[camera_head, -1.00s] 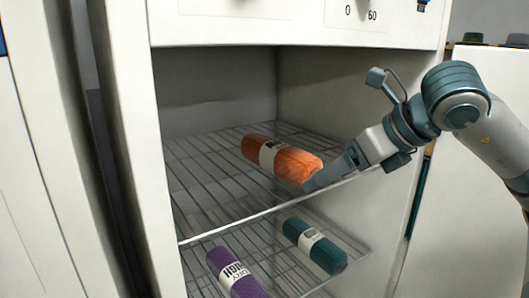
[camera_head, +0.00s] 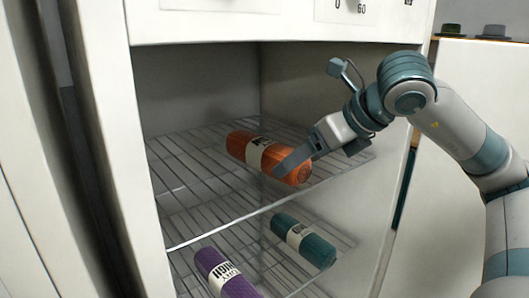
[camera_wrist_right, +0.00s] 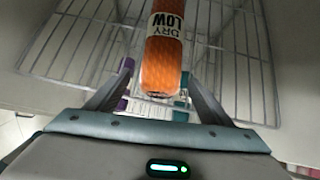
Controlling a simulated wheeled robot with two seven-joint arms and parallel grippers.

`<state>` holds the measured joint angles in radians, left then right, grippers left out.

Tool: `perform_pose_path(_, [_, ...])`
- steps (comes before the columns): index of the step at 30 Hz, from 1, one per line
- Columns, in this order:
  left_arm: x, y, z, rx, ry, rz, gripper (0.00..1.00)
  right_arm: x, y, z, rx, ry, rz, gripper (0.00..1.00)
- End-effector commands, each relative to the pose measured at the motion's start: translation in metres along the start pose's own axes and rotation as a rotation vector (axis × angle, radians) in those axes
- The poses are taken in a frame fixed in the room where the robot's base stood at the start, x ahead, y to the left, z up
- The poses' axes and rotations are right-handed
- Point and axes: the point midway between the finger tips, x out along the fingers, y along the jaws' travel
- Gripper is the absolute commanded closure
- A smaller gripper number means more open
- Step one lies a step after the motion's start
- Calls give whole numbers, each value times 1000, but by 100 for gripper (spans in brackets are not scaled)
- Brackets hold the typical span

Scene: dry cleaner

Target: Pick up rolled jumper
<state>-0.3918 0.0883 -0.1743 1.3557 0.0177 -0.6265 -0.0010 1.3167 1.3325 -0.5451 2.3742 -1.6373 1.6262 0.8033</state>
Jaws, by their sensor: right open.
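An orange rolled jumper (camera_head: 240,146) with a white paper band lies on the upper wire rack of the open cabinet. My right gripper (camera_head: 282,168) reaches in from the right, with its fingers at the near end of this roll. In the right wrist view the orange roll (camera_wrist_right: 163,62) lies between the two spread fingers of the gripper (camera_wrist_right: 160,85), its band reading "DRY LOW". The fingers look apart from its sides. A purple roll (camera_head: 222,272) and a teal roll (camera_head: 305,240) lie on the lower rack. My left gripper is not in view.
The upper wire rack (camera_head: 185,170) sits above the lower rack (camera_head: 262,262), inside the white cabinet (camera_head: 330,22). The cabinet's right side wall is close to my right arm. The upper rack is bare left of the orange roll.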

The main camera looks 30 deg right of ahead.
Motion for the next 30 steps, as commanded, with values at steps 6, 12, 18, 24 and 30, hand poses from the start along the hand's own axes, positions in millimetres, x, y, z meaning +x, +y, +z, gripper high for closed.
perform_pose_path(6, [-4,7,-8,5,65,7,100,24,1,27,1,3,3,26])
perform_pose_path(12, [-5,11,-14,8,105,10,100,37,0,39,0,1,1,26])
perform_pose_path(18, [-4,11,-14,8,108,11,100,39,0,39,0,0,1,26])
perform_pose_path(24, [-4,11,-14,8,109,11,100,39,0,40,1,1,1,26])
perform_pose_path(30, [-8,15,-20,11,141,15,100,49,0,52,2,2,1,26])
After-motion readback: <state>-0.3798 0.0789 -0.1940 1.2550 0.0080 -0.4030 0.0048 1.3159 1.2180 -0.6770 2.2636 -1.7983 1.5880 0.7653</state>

---

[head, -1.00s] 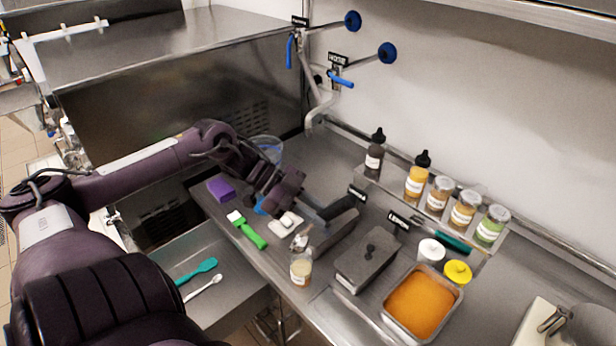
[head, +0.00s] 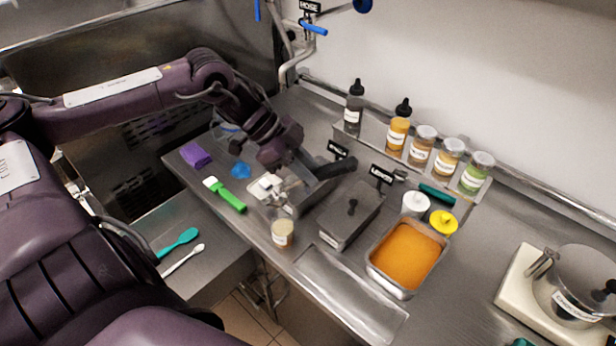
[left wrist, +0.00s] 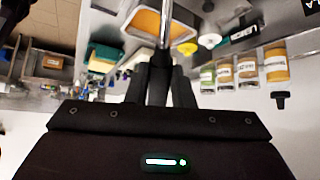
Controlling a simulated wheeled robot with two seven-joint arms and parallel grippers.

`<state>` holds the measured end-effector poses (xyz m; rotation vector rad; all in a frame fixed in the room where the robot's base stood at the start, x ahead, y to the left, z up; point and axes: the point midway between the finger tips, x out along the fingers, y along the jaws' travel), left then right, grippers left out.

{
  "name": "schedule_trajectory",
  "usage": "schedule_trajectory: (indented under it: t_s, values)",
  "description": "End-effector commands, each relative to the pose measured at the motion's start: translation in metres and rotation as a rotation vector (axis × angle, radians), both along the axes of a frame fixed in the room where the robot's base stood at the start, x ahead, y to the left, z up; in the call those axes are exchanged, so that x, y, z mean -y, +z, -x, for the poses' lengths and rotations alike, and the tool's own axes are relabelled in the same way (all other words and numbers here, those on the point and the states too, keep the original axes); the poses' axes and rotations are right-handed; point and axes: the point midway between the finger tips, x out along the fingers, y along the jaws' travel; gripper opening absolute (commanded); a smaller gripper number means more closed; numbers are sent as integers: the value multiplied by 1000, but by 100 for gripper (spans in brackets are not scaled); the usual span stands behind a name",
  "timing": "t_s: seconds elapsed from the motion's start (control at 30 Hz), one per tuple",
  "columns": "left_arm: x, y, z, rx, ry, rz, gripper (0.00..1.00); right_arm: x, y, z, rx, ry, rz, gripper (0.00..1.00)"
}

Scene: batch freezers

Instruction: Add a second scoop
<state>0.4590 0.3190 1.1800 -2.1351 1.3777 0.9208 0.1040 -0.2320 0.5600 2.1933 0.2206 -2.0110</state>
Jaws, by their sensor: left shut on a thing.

--

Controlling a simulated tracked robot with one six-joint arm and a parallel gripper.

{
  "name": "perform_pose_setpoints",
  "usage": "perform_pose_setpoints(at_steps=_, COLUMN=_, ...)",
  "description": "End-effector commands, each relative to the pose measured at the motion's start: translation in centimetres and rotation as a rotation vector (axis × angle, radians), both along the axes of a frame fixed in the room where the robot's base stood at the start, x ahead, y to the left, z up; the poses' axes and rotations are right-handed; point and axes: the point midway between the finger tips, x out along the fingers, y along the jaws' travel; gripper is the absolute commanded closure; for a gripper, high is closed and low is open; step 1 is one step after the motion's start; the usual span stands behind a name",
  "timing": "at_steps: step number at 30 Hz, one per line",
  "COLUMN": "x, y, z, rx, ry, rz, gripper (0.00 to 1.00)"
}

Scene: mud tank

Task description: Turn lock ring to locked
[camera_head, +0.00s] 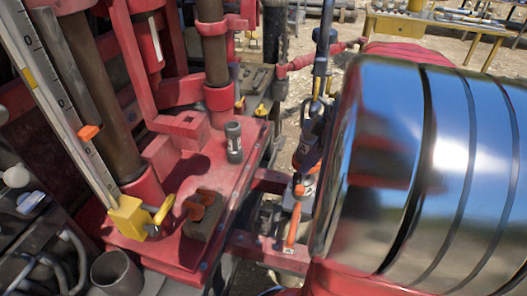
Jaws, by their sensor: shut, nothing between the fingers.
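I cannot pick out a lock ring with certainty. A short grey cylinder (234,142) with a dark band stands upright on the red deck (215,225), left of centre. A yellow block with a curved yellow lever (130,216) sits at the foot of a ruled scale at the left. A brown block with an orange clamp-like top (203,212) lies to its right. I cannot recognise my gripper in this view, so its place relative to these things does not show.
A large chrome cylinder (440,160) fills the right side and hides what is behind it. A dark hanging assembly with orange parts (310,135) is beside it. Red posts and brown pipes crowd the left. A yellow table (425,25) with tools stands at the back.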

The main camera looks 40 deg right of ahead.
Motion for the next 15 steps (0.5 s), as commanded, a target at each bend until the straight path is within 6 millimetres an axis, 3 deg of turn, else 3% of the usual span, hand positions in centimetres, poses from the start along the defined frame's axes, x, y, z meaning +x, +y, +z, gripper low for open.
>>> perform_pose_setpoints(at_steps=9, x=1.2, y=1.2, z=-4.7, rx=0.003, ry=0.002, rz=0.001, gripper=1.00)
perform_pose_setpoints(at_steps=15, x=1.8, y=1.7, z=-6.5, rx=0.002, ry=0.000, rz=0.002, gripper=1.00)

Exercise objective
Take every line that includes the string "scaled" and copy it.

Final result
- Calls give whole numbers, each value times 1000, but by 100 for gripper (spans in brackets are not scaled)
  "description": "End-effector commands, each relative to the pose measured at the motion's start: translation in metres and rotation as a rotation vector (axis × angle, radians), both along the axes of a frame fixed in the room where the robot's base stood at the start, x ahead, y to the left, z up; in the call those axes are exchanged, so that x, y, z mean -y, +z, -x, for the poses' lengths and rotations alike, and the tool's own axes are relabelled in the same way (all other words and numbers here, those on the point and the states too, keep the original axes); the poses' axes and rotations are right-handed; point and axes: the point midway between the finger tips, x out along the fingers, y along the jaws' travel; gripper opening absolute (commanded); a smaller gripper number means more closed; numbers are sent as integers: the value multiplied by 1000, but by 100 for gripper (spans in brackets are not scaled); the usual span stands behind a name",

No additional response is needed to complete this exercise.